*The task*:
Leaving out every picture, quote the data below exactly as it appears.

___ Stored data

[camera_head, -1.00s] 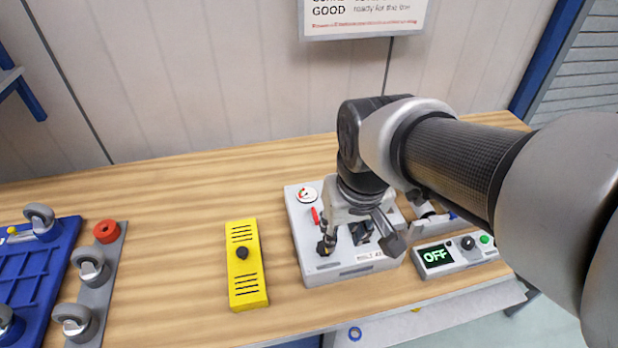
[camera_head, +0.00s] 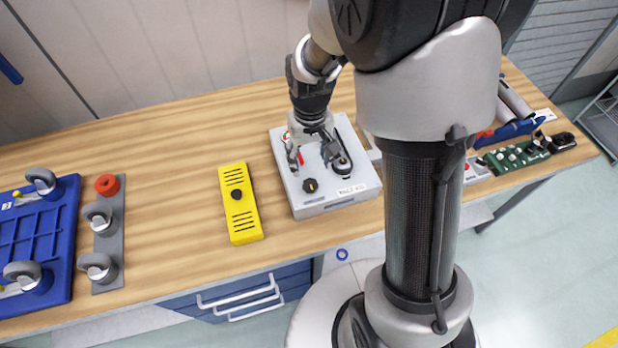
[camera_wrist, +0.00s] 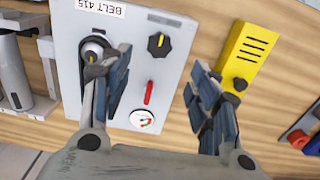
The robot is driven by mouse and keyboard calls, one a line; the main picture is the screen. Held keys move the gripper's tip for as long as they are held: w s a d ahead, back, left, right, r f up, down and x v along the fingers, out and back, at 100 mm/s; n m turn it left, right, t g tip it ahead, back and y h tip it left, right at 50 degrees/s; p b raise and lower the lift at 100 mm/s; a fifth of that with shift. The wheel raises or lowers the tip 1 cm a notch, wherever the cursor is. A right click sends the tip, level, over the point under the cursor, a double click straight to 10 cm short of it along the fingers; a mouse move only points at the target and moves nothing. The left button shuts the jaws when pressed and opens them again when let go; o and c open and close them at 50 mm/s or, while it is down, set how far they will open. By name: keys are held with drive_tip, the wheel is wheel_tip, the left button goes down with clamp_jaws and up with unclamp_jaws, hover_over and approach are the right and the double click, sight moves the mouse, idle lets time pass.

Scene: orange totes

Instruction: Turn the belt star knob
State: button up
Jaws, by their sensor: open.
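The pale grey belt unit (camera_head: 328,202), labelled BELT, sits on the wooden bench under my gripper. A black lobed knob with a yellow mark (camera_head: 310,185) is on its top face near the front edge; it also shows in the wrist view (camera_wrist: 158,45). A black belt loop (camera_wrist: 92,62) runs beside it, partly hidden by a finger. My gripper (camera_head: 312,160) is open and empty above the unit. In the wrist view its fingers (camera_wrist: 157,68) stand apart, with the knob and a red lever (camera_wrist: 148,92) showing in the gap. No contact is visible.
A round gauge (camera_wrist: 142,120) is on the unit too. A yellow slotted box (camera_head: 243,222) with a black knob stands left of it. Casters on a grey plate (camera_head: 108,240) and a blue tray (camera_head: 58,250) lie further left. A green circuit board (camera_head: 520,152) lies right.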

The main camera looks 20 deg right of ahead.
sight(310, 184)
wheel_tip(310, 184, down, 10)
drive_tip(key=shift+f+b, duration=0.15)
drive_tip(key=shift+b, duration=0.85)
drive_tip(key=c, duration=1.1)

______

*Task solution*:
[camera_head, -1.00s] 
[camera_head, +0.00s] 
[camera_wrist, +0.00s] 
The robot is driven by mouse and keyboard calls, one a line; the main picture is the screen. Held keys move the gripper's tip for as long as they are held: w s a d ahead, back, left, right, r f up, down and x v along the fingers, out and back, at 100 mm/s; n m turn it left, right, t g tip it ahead, back and y h tip it left, right at 50 degrees/s; p b raise and lower the lift at 100 mm/s; a fifth of that with shift. The wheel raises or lowers the tip 1 cm a notch, wherever the cursor is. A right click sends the tip, level, over the point under the cursor, a double click straight to 10 cm short of it along the fingers; a mouse move only points at the target and moves nothing. The left button shuts the jaws when pressed and opens them again when let go; o and c open and close them at 50 mm/s or, while it is down, set how far they will open. By name: keys are held with drive_tip, the wheel is wheel_tip, the left button goes down with clamp_jaws and up with unclamp_jaws, hover_over and approach are the right and the double click, sight moves the mouse, idle lets time pass.

Scene: orange totes

Instruction: Turn the belt star knob
State: button up
Jaws, by their sensor: open.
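The pale grey belt unit (camera_head: 328,202), labelled BELT, sits on the wooden bench under my gripper. A black lobed knob with a yellow mark (camera_head: 310,185) is on its top face near the front edge; it also shows in the wrist view (camera_wrist: 158,45). A black belt loop (camera_wrist: 92,62) runs beside it, partly hidden by a finger. My gripper (camera_head: 312,160) is open and empty above the unit. In the wrist view its fingers (camera_wrist: 157,68) stand apart, with the knob and a red lever (camera_wrist: 148,92) showing in the gap. No contact is visible.
A round gauge (camera_wrist: 142,120) is on the unit too. A yellow slotted box (camera_head: 243,222) with a black knob stands left of it. Casters on a grey plate (camera_head: 108,240) and a blue tray (camera_head: 58,250) lie further left. A green circuit board (camera_head: 520,152) lies right.

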The main camera looks 20 deg right of ahead.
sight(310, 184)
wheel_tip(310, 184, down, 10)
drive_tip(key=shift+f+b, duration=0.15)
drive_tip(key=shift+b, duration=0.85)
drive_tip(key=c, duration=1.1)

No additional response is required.